Aim of the task
Every record must be repeated exactly, with no omission.
___
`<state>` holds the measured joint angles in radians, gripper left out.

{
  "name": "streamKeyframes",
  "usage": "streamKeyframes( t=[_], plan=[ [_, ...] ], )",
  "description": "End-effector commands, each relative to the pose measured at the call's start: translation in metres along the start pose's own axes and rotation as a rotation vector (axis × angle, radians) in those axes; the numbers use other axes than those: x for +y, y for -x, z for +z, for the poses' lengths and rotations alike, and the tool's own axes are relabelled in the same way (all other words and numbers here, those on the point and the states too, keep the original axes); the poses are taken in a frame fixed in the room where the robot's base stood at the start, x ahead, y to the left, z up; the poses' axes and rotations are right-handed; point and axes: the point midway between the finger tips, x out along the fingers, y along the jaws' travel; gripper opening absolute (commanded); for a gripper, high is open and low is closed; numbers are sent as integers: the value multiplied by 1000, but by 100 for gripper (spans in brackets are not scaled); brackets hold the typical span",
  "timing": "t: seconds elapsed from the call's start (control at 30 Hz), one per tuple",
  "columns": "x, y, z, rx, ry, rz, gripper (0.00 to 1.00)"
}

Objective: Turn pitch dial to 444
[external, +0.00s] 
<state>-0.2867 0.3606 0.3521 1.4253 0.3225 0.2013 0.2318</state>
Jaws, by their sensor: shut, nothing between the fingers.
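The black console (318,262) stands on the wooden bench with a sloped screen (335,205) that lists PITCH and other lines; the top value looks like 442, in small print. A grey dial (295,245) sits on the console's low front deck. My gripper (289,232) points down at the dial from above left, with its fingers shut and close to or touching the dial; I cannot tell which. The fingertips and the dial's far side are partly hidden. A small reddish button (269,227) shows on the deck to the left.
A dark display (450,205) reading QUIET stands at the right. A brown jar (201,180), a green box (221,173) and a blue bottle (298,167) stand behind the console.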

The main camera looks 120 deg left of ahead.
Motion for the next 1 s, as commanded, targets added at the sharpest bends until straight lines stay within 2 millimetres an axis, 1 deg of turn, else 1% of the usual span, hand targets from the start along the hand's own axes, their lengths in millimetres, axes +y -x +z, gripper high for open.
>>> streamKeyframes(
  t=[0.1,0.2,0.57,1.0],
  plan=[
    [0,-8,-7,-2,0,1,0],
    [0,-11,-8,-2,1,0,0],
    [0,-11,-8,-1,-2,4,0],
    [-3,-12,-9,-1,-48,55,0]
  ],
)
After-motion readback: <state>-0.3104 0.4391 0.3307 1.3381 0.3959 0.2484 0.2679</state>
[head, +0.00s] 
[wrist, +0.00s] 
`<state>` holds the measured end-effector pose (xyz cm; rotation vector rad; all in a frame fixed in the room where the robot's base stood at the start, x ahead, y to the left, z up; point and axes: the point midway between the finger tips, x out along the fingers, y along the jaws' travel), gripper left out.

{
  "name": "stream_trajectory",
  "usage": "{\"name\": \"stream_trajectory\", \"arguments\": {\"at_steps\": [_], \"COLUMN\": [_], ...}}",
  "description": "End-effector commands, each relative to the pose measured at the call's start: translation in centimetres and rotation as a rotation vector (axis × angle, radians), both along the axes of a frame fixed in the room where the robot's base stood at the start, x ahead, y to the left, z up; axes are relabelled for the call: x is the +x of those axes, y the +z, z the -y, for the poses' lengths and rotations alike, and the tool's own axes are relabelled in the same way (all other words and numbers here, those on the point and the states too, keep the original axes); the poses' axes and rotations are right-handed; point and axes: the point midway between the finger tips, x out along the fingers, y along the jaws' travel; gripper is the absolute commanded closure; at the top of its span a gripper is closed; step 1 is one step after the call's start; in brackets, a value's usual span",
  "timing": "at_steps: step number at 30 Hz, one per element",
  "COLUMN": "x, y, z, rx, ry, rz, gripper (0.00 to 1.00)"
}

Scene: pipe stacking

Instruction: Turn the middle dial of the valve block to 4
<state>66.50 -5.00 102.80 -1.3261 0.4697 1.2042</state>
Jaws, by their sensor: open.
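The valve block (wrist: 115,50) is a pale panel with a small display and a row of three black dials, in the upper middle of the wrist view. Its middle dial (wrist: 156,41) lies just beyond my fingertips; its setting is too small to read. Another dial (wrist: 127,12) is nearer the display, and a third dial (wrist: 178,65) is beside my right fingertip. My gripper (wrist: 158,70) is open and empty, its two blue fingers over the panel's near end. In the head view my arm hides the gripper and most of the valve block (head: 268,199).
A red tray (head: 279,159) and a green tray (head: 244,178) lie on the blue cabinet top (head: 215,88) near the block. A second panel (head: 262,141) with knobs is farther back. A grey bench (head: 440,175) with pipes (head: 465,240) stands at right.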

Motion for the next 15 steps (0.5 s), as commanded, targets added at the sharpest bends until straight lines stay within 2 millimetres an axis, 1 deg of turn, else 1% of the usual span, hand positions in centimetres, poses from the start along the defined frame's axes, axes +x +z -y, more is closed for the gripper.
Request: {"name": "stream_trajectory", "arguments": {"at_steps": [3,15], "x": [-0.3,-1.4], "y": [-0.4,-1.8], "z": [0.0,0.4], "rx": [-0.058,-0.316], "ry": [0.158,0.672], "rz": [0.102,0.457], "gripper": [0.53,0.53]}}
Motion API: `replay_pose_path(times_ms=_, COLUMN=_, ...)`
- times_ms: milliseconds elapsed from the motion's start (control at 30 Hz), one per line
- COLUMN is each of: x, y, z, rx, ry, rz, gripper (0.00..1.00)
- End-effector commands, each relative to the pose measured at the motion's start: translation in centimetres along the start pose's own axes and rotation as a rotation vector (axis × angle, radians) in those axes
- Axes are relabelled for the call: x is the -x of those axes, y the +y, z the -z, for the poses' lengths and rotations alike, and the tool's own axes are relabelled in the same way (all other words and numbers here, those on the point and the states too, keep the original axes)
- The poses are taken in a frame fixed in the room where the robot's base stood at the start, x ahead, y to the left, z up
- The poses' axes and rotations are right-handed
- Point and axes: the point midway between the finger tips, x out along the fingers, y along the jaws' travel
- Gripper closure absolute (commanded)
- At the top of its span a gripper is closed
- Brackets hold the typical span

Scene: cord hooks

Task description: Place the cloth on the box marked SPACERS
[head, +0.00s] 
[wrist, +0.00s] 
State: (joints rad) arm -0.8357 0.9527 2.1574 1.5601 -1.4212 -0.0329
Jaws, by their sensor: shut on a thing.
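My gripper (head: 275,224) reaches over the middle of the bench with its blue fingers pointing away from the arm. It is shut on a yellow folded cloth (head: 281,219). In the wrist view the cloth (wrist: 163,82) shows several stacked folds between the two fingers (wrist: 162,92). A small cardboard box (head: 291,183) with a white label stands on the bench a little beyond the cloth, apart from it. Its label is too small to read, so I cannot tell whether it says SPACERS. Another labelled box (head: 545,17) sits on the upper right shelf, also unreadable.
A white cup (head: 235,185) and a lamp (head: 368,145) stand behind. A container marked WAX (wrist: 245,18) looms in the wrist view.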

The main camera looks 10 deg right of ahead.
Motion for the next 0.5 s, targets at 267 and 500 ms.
___
Solution
`<state>` holds the measured joint angles in radians, gripper left out.

{
  "name": "streamKeyframes",
  "usage": "streamKeyframes( t=[_], plan=[ [_, ...] ], )",
  "description": "End-effector commands, each relative to the pose measured at the call's start: translation in metres along the start pose's own axes and rotation as a rotation vector (axis × angle, radians) in those axes; the numbers use other axes than those: x for +y, y for -x, z for +z, for the poses' lengths and rotations alike, and the tool's own axes are relabelled in the same way (all other words and numbers here, those on the point and the states too, keep the original axes); the poses are taken in a frame fixed in the room where the robot's base stood at the start, x ahead, y to the left, z up; the poses' axes and rotations are right-handed; point and axes: the point midway between the finger tips, x out along the fingers, y along the jaws' travel; gripper opening absolute (commanded); for a gripper, high is open and low is closed; numbers are sent as integers: the value multiplied by 1000, but by 100 for gripper (spans in brackets are not scaled); brackets hold the typical span",
  "timing": "t: seconds elapsed from the call's start (control at 30 Hz), one per tuple",
  "columns": "x, y, z, rx, ry, rz, gripper (0.00 to 1.00)"
}

Objective: Turn pitch dial to 444
[external, +0.00s] 
<state>-0.2867 0.3606 0.3521 1.4253 0.3225 0.2013 0.2318</state>
Jaws, by their sensor: shut, nothing between the fingers.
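The black console (318,262) stands on the wooden bench with a sloped screen (335,205) that lists PITCH and other lines; the top value looks like 442, in small print. A grey dial (295,245) sits on the console's low front deck. My gripper (289,232) points down at the dial from above left, with its fingers shut and close to or touching the dial; I cannot tell which. The fingertips and the dial's far side are partly hidden. A small reddish button (269,227) shows on the deck to the left.
A dark display (450,205) reading QUIET stands at the right. A brown jar (201,180), a green box (221,173) and a blue bottle (298,167) stand behind the console.

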The main camera looks 120 deg left of ahead.
Motion for the next 1 s, as commanded, targets added at the sharpest bends until straight lines stay within 2 millimetres an axis, 1 deg of turn, else 1% of the usual span, hand targets from the start along the hand's own axes, their lengths in millimetres, axes +y -x +z, gripper high for open.
>>> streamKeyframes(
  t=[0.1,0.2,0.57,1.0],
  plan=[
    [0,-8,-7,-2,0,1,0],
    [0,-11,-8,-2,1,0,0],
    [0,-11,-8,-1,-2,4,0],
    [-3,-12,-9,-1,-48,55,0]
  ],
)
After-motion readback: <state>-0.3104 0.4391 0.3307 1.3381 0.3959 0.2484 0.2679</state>
[head, +0.00s] 
[wrist, +0.00s] 
`<state>` holds the measured end-effector pose (xyz cm; rotation vector rad; all in a frame fixed in the room where the robot's base stood at the start, x ahead, y to the left, z up; point and axes: the point midway between the finger tips, x out along the fingers, y along the jaws' travel), gripper left out.

{
  "name": "stream_trajectory",
  "usage": "{\"name\": \"stream_trajectory\", \"arguments\": {\"at_steps\": [_], \"COLUMN\": [_], ...}}",
  "description": "End-effector commands, each relative to the pose measured at the call's start: translation in centimetres and rotation as a rotation vector (axis × angle, radians), both along the axes of a frame fixed in the room where the robot's base stood at the start, x ahead, y to the left, z up; axes are relabelled for the call: x is the +x of those axes, y the +z, z the -y, for the poses' lengths and rotations alike, and the tool's own axes are relabelled in the same way (all other words and numbers here, those on the point and the states too, keep the original axes); the poses' axes and rotations are right-handed; point and axes: the point midway between the finger tips, x out along the fingers, y along the jaws' travel; gripper is the absolute commanded closure; at the top of its span a gripper is closed; step 1 is one step after the call's start; in brackets, a value's usual span",
  "timing": "at_steps: step number at 30 Hz, one per element",
  "COLUMN": "x, y, z, rx, ry, rz, gripper (0.00 to 1.00)"
}

Scene: pipe stacking

Instruction: Turn the middle dial of the valve block to 4
<state>66.50 -5.00 102.80 -1.3261 0.4697 1.2042</state>
Jaws, by their sensor: open.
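The valve block (wrist: 115,50) is a pale panel with a small display and a row of three black dials, in the upper middle of the wrist view. Its middle dial (wrist: 156,41) lies just beyond my fingertips; its setting is too small to read. Another dial (wrist: 127,12) is nearer the display, and a third dial (wrist: 178,65) is beside my right fingertip. My gripper (wrist: 158,70) is open and empty, its two blue fingers over the panel's near end. In the head view my arm hides the gripper and most of the valve block (head: 268,199).
A red tray (head: 279,159) and a green tray (head: 244,178) lie on the blue cabinet top (head: 215,88) near the block. A second panel (head: 262,141) with knobs is farther back. A grey bench (head: 440,175) with pipes (head: 465,240) stands at right.

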Motion for the next 15 steps (0.5 s), as commanded, targets added at the sharpest bends until straight lines stay within 2 millimetres an axis, 1 deg of turn, else 1% of the usual span, hand positions in centimetres, poses from the start along the defined frame's axes, axes +x +z -y, more is closed for the gripper.
Request: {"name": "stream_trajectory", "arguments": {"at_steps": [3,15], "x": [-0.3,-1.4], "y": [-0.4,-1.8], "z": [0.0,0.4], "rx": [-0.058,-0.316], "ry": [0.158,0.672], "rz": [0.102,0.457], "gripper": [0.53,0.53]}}
Motion API: `replay_pose_path(times_ms=_, COLUMN=_, ...)`
- times_ms: milliseconds elapsed from the motion's start (control at 30 Hz), one per line
- COLUMN is each of: x, y, z, rx, ry, rz, gripper (0.00..1.00)
- End-effector commands, each relative to the pose measured at the motion's start: translation in centimetres along the start pose's own axes and rotation as a rotation vector (axis × angle, radians) in those axes
- Axes are relabelled for the call: x is the -x of those axes, y the +y, z the -z, for the poses' lengths and rotations alike, and the tool's own axes are relabelled in the same way (all other words and numbers here, those on the point and the states too, keep the original axes)
- The poses are taken in a frame fixed in the room where the robot's base stood at the start, x ahead, y to the left, z up
- The poses' axes and rotations are right-handed
- Point and axes: the point midway between the finger tips, x out along the fingers, y along the jaws' travel
- Gripper closure absolute (commanded)
- At the top of its span a gripper is closed
- Brackets hold the typical span

Scene: cord hooks

Task description: Place the cloth on the box marked SPACERS
[head, +0.00s] 
[wrist, +0.00s] 
State: (joints rad) arm -0.8357 0.9527 2.1574 1.5601 -1.4212 -0.0329
Jaws, by their sensor: shut on a thing.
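My gripper (head: 275,224) reaches over the middle of the bench with its blue fingers pointing away from the arm. It is shut on a yellow folded cloth (head: 281,219). In the wrist view the cloth (wrist: 163,82) shows several stacked folds between the two fingers (wrist: 162,92). A small cardboard box (head: 291,183) with a white label stands on the bench a little beyond the cloth, apart from it. Its label is too small to read, so I cannot tell whether it says SPACERS. Another labelled box (head: 545,17) sits on the upper right shelf, also unreadable.
A white cup (head: 235,185) and a lamp (head: 368,145) stand behind. A container marked WAX (wrist: 245,18) looms in the wrist view.

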The main camera looks 10 deg right of ahead.
Motion for the next 0.5 s, targets at 267 and 500 ms.

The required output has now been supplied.